Grace: To know Jesus, the Son of God and my brother, so that I may love more fervently and follow him more closely.
Text for Prayer: Lk. 2: 51-52
Reflection: After Jesus’ parents find him in the temple and he returns with them to Nazareth, St. Luke tells us that Jesus was obedient to his parents, advancing in “wisdom, age, and grace before God.” We can only assume that the family of Jesus, Mary, and Joseph was like any other family in the village of Nazareth. Jesus grew up like any other young man in his small town and most likely learned the trade of carpentry from his father, Joseph. They worked to support themselves and had relationships with other people in their village that were typical of the village craftsmen of their time.

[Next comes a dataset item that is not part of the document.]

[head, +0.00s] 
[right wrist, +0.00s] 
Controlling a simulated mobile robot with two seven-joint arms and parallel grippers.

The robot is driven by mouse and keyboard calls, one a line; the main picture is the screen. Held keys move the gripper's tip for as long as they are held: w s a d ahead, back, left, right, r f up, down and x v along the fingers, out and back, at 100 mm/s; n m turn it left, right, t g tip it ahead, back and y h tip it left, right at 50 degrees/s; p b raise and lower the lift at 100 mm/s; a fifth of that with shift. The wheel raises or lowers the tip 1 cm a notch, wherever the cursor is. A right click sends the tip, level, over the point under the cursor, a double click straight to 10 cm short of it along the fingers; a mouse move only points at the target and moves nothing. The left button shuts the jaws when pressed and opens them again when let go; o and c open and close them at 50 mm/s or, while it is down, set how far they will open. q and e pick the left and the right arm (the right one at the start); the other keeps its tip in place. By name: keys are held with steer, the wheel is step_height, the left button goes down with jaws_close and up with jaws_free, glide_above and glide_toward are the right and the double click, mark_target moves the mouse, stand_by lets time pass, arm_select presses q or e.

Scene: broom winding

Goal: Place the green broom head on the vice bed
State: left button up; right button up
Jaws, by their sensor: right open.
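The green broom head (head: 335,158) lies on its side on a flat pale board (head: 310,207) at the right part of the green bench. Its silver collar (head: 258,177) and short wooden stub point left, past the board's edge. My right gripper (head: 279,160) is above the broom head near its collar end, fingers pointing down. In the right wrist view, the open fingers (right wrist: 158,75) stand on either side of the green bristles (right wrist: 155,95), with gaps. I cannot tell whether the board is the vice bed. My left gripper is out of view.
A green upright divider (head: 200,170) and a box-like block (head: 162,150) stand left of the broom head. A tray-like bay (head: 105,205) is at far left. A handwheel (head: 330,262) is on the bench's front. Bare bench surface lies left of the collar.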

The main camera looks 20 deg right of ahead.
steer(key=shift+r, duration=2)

We hear much talk about marriage and family these days, especially as the Church’s Extraordinary Synod on the Family approaches. Paragraph 17 of the Apostolic Exhortation Familiaris Consortio, released after a previous synod on the family held in 1980, emphasized that the family is a community of persons, that serves life, participates in the development of society, and shares in the life and mission of the Church. Ideally, the family should be that first place where we learn to pray and love as Jesus did, a love that is for the sake of the other and calls us to sacrifice ourselves for the sake of others.
We can rest assured that Jesus learned to pray and learned this sense of sacrificial love from Mary and Joseph because the Gospels give us clues about his upbringing. We know that Mary and Jesus practiced their Jewish faith, for they sought to fulfill the requirements of the Law and presented Jesus in the Temple and traveled to Jerusalem for the Passover. Mary and Jesus must have been the first to teach Jesus the precepts of their faith. From the moment of Incarnation until the moment they were forced to flee to Egypt before ultimately returning to Nazareth in Galilee, Mary and Joseph made sacrifices out of love for each other and the sake of their family. Mary was a contemplative, always pondering the significance of the divine mystery into which she and her family were being drawn.
Today, let us spend time with the Holy Family in Nazareth, and imagine what their life was like, how they lived with others in the village and how they supported themselves. Let us think about the values and habits that Mary and Joseph must have instilled in the young Jesus, and how their examples might still speak to us today.
Questions: How is it that the Holy Family reflects the Church’s vision of the family, as a community of persons, that serves life, participates in the development of society, and shares in the life and mission of the Church by bringing Christ to others? What is it that they have to say to our own families today? Are our families places where we have learned and continue to learn about prayer and sacrificial love?